Cover to "I Learned the Hard Way" (Daptone, 2010); image courtesy of pastemagazine.com
So, this outfit’s fourth album has been out for a little over a month. Better to get to it now than never, especially since I’ve been playing it constantly since I bought it on Record Store Day.
In many ways, what’s kept me from writing about I Learned the Hard Way is the question, “what is there to say?” Sure, some folks may criticize how many “done me wrong” odes there are in the band’s catalog. They as also bristle at the inclusion of problematic songs like “She Ain’t a Child No More,” which details alcoholism, parental negligence, and mother-daughter child abuse.
But my endorsement of the album may be informed by being a white girl who feels tough blasting these songs in her car, belting the title track, “The Game Gets Old,” “Better Things,” “Money,” and “Mama Don’t Like My Man” as I cruise the Hancock Center parking lot on trips to H.E.B.
But I’ve always appreciated the resilience and resistance evident in the majority of the group’s catalog. I Learned the Hard Way simply proves the rule once again.
Furthermore, while some may still not be in the know, folks may deride the Dap-Kings for being one of the most consistent recording acts going right now, as this album proves once again. They’re also super-accessible. I’ve been listening to this band since around 2004. In that time, I’ve recommended them to just about everyone, including many parents. And what’s there for them not to love? Tight arrangements and warm analog production from a group who plays their late 60s retro soul influences so close to the vest there’s no room for kitsch.
Oh, and let’s not forget the woman standing front and center — a pint-size, middle-aged former prison guard named Sharon Jones who channels the voice and moves of James Brown. It’s also to their credit that they’re a phenomenal live act. I’ve seen them twice, each time with my partners’ parents, whose mother can do the mashed potato and the funky four corners right along with Jones. Both times they proved funkier and more energetic than 99% of any act I’ve seen cross a stage. If you haven’t seen them before, as Terry Gross hadn’t when she interviewed Jones and founder Gabe “Bosco Mann” Roth in 2007, get to work on it.

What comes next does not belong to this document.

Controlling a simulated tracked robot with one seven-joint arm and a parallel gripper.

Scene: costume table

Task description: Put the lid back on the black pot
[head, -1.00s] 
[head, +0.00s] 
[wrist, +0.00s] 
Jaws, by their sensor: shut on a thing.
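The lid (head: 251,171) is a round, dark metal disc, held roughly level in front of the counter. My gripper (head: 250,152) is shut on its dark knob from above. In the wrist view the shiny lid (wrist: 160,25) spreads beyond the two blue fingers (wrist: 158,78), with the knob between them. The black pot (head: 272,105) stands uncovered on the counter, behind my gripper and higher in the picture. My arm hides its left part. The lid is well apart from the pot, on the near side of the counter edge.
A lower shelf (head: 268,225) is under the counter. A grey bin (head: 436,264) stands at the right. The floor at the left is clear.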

I will point out that I like Jones’s placement on the cover, which was photographed by Jacob Blickenstaff. In the previous three covers, she was posed alone. While Naturally is my favorite of these, as I like the singer’s casual pose and the cover’s aesthetic, I read 100 Days, 100 Nights, perhaps in relation to its release, as a singular act of defiance. The album came out amidst backing band the Dap Kings’ playing with Amy Winehouse. While I don’t want to decry Winehouse, I was concerned that Jones’ backing band would be associated with a rail-thin, troubled British singer and their work with an empowered black woman would be overshadowed by short-sighted, tone-deaf tabloid fodder.

Amy Winehouse; image courtesy of boston.com
Thus, I really like how Jones represents herself in the current album cover: strong, focused, dead center, and flanked by her band. They look just as I’ve seen them in concert: sharply dressed, sharper minded, and ready to raise up from society’s rubble and asphalt into pop’s lexicon.